Family, friends remember Havasu pioneer Stellene Matzdorff
She absolutely, positively didn’t want to live in Lake Havasu City. For one thing, it wasn’t even a city in 1963. It was more of an outpost. At age 27, Stellene Matzdorff was a lively young married woman with a toddler. She and her husband Lyle lived in Phoenix, surrounded by friends and family. She had a busy social life, tended to her young family and enjoyed the many activities and shopping opportunities that Phoenix offered.
Then the future came knocking.
Lyle had a chance to get in the real estate business with his father-in-law, Chet Chenoweth. Chet founded Continental Land & Investment in 1957 and had business interests in Havasu. Lyle believed Havasu had growth potential, so he looked after Chet’s interests and began selling real estate in Havasu. He had to drive home to Phoenix every weekend on rough roads. After a year, the travel and being away from his family during the week was taking its toll. He truly had his work cut out for him to convince Stellene to relocate to Havasu.
“She did everything she could to not come. She thought it was the Wild West here,” Lyle said, adding that eventually, he got the job done. Havasu’s population went up by two when Stellene and their son Lance moved to town.
And that’s when Stellene’s utter devotion to Havasu began. She fell in love with the then-tiny desert community. Lyle said her love affair with Havasu continued for 54 years — right up until the day she died unexpectedly on Sept. 16.
Stellene was 82.
“We devoted our entire lives to Havasu,” Lyle said. “We do love it. In those early years, people were very social. But there wasn’t much to do, so they had to make their own fun. Everyone was participating to get things done, to build the town. Stellene loved that part.”
As her family and friends mourn her passing, they welcomed the chance to share details of Stellene’s life with Today’s News-Herald. The one thing they didn’t need to mention was Stellene’s lasting civic contributions to Havasu over the decades. They are immeasurable. She helped shape many of the unique features of the town and kept working at it just a few short weeks before she died.
The Matzdorff family grew right along with Havasu. Sons Lonny and Lenny were born and the family of five was complete. But Stellene’s job of helping to build a city was just beginning. Son Lance Matzdorff wrote of his mother’s efforts via email on Wednesday, three days after her death.

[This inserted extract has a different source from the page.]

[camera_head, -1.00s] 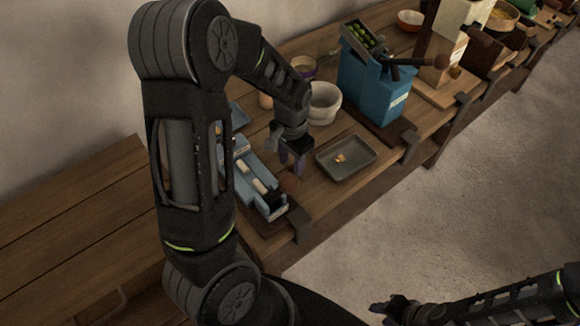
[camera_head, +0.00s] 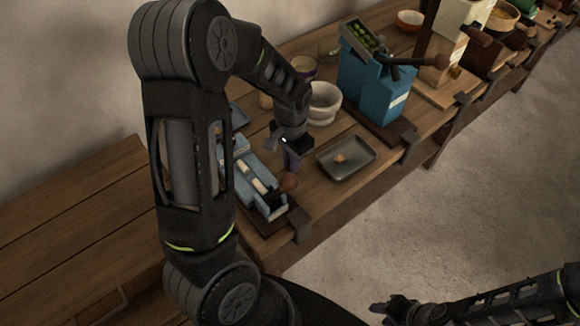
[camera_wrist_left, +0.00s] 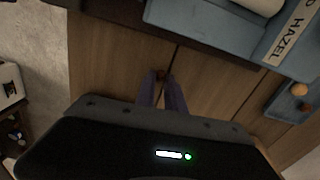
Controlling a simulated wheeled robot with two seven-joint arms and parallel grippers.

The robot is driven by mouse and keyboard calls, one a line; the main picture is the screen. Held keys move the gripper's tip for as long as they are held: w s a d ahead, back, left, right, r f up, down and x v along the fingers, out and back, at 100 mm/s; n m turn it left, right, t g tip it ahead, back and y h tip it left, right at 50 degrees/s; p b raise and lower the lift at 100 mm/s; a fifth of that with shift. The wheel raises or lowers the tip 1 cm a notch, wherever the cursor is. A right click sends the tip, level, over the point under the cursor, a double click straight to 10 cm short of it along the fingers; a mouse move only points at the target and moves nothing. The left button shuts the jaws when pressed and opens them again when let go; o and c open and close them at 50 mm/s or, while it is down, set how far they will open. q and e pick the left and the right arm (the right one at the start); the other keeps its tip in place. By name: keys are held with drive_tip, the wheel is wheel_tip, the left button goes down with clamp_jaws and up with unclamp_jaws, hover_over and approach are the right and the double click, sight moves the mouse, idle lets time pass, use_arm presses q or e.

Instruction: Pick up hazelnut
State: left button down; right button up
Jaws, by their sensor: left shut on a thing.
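My left gripper (camera_head: 291,168) is shut above the wooden counter, between the low blue cracker (camera_head: 262,195) and the grey tray (camera_head: 327,171). Small orange-brown round nuts (camera_wrist_left: 299,89) sit in a blue tray near the "HAZEL" label (camera_wrist_left: 291,32). My right gripper (camera_head: 385,308) is low at the bottom edge; its jaws are unclear.
The grey tray holds a small tan piece. A pale mortar (camera_head: 324,104) and a tall blue machine (camera_head: 376,87) with a lever stand behind it. An orange bowl (camera_head: 410,20) is farther back. Open floor (camera_head: 470,190) lies to the right of the counter.

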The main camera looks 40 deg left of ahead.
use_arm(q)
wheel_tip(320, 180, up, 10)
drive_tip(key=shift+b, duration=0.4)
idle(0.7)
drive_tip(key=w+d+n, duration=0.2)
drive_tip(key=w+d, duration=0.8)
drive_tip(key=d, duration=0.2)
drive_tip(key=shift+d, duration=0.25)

“What I remember most about my mom is she was always interested in what us boys did; trying to stay ‘in the loop’ of what kids were doing… She was young at heart clear until the end. She…seemed to have endless energy, always going to some organization meeting or outing. I remember while growing up that in the evening there was always someone calling for her. Even though raising three kids on top of the commitments she had, she also took us to all of the after-school events we were in,” Lance wrote.
Judy Whelan moved to Havasu in 1973 and spoke of her decades-long friendship with Stellene.

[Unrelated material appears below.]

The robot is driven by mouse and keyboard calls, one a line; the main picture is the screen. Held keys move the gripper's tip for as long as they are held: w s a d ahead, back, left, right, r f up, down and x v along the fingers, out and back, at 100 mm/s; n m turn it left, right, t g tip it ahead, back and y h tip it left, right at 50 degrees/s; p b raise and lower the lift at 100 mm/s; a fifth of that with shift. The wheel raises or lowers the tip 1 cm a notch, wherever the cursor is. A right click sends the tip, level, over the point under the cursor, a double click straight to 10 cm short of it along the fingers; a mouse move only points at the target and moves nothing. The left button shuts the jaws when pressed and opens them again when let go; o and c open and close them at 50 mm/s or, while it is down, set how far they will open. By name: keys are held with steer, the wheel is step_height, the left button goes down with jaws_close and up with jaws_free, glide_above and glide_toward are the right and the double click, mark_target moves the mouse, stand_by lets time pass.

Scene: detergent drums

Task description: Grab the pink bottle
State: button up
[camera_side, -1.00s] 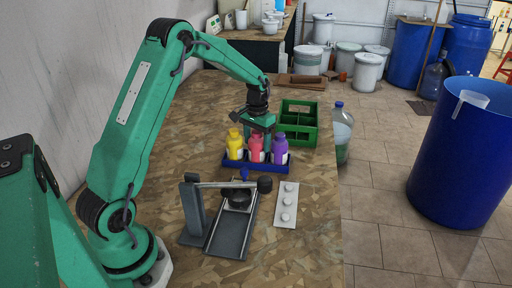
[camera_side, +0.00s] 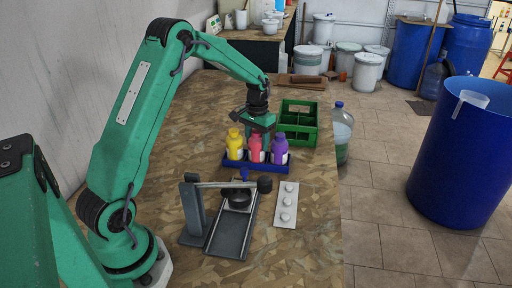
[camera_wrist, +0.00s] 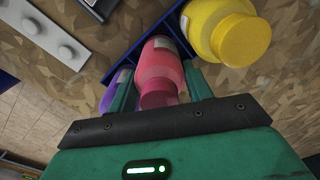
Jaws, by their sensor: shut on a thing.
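The pink bottle (camera_side: 255,148) stands in the blue rack (camera_side: 230,164) between the yellow bottle (camera_side: 234,146) and the purple bottle (camera_side: 279,149). My gripper (camera_side: 260,133) is over the rack, shut on the pink bottle. In the wrist view the pink bottle (camera_wrist: 160,72) is between the two green fingers of my gripper (camera_wrist: 160,90). The yellow bottle (camera_wrist: 226,32) is to its right there. The purple bottle (camera_wrist: 112,92) is to its left, partly hidden by a finger. I cannot tell whether the pink bottle's base is clear of the rack.
A green crate (camera_side: 299,109) stands behind the rack. A dark press-like device (camera_side: 228,222) and a white strip with round knobs (camera_side: 286,204) lie in front. The front right of the table is bare.

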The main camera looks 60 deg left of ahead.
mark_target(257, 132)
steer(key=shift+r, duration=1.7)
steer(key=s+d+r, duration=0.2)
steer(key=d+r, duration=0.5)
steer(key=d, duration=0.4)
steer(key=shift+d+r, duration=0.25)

“She was totally committed to Havasu,” Whelan began. “She was smart, organized and always an optimist, even as her health declined,” she said. “Stellene had a great memory, too. She knew all about Arizona. If I was going somewhere in the state, she could tell me what route to take, what restaurant to go to and she’d tell me the waitress’s name.”
Stellene and Whelan were highly involved in civic activities.

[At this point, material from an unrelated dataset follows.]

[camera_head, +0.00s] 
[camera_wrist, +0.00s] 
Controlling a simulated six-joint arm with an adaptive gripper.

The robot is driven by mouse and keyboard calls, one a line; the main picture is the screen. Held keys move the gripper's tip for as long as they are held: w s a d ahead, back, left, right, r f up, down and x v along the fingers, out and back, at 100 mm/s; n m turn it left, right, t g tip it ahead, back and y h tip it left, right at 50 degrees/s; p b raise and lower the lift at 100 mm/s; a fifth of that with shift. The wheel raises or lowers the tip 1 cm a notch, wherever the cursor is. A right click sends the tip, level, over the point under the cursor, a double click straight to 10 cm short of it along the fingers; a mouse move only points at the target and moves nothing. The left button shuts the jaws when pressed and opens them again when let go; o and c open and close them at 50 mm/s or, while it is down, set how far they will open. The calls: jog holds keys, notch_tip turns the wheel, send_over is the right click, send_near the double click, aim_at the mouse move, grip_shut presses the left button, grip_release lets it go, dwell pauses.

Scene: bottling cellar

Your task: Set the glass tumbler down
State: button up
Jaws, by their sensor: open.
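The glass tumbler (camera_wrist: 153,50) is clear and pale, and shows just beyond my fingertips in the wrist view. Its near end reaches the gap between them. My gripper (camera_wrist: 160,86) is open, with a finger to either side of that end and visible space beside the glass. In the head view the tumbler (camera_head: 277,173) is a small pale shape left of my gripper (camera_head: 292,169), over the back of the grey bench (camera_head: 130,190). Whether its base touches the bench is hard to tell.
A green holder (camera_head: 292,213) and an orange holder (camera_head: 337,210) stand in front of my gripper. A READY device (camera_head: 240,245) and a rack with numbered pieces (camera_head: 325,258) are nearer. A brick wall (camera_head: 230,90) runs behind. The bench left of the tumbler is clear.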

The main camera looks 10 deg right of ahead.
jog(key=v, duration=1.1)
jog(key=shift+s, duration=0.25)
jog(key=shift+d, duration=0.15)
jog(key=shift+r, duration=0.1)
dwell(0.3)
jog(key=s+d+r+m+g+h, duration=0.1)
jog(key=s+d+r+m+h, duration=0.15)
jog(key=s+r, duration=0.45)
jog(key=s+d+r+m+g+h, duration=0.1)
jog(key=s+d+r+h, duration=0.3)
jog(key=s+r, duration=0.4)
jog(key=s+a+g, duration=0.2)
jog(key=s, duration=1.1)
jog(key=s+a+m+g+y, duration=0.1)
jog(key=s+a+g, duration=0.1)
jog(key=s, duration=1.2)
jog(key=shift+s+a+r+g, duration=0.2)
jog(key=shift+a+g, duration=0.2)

“Over the years, we took on a lot of projects. Both of us were impulsive. We’d jump into things before we thought about it. Maybe that’s why we always got along. And whatever we did, Stellene was always very well turned out. She never went anywhere looking sloppy.
“I’m going to miss the fact that she always challenged me to keep up with her. In our conversations, she would jump from topic to topic, and I would say, “Slow down! I want to ask you something about that. But she wouldn’t let me. She’d say, ‘No! I’m not done with my list yet.’ And she would keep on going,” Whelan said.
Stellene’s husband Lyle explained that he and Stellene always had a good-natured joke around their house about Whelan. He said, “You know, there are three types of communication: The telephone, the television and tell Judy Whelan.”
She didn’t mind being the butt of the Matzdorffs’ inside joke, Whelan said.
“Stellene would tell me a story and then I’d be blabbing that story all over town,” Whelan laughed. “It would get back to her. She would say to me, ‘Stop telling that story!’ Stellene had such a good sense of humor. We worked hard on things, but we sure had a lot of fun.”